** Material for this task **
"""
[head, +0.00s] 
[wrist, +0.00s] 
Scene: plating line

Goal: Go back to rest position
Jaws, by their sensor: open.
"""
"""
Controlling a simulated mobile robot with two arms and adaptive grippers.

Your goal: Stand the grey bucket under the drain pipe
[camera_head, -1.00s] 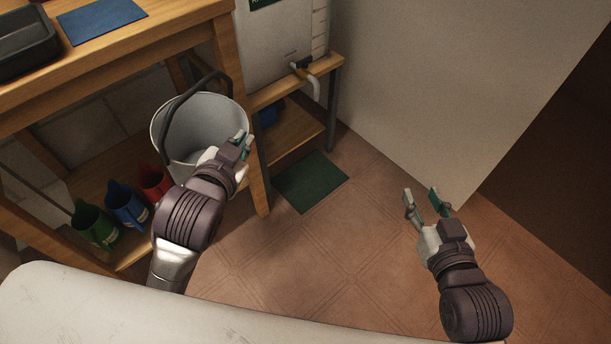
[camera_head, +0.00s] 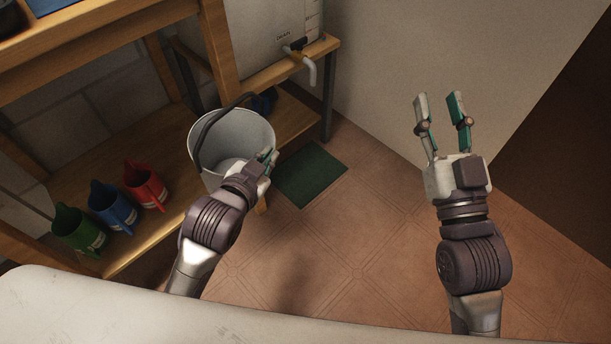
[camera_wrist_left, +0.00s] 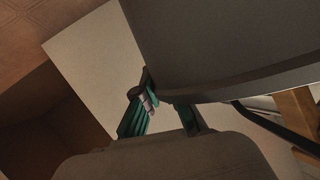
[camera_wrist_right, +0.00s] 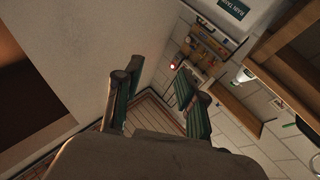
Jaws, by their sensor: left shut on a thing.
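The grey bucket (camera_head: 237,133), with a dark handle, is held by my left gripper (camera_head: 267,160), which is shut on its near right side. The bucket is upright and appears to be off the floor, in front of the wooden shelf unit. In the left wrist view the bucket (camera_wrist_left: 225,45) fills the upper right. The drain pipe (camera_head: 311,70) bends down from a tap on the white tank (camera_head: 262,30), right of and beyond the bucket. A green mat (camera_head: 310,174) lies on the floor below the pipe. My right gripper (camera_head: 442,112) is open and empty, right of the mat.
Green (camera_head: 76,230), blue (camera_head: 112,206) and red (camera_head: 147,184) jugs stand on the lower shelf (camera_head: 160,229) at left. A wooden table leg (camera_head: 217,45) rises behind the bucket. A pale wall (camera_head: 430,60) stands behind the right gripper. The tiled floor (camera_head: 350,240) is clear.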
"""
** Exercise details **
Print the lines from the line containing "[wrist, +0.00s]" to the line containing "Jaws, by their sensor: open.", both ends included, exactly and with nothing added.

** Full output **
[wrist, +0.00s] 
Scene: plating line

Goal: Go back to rest position
Jaws, by their sensor: open.

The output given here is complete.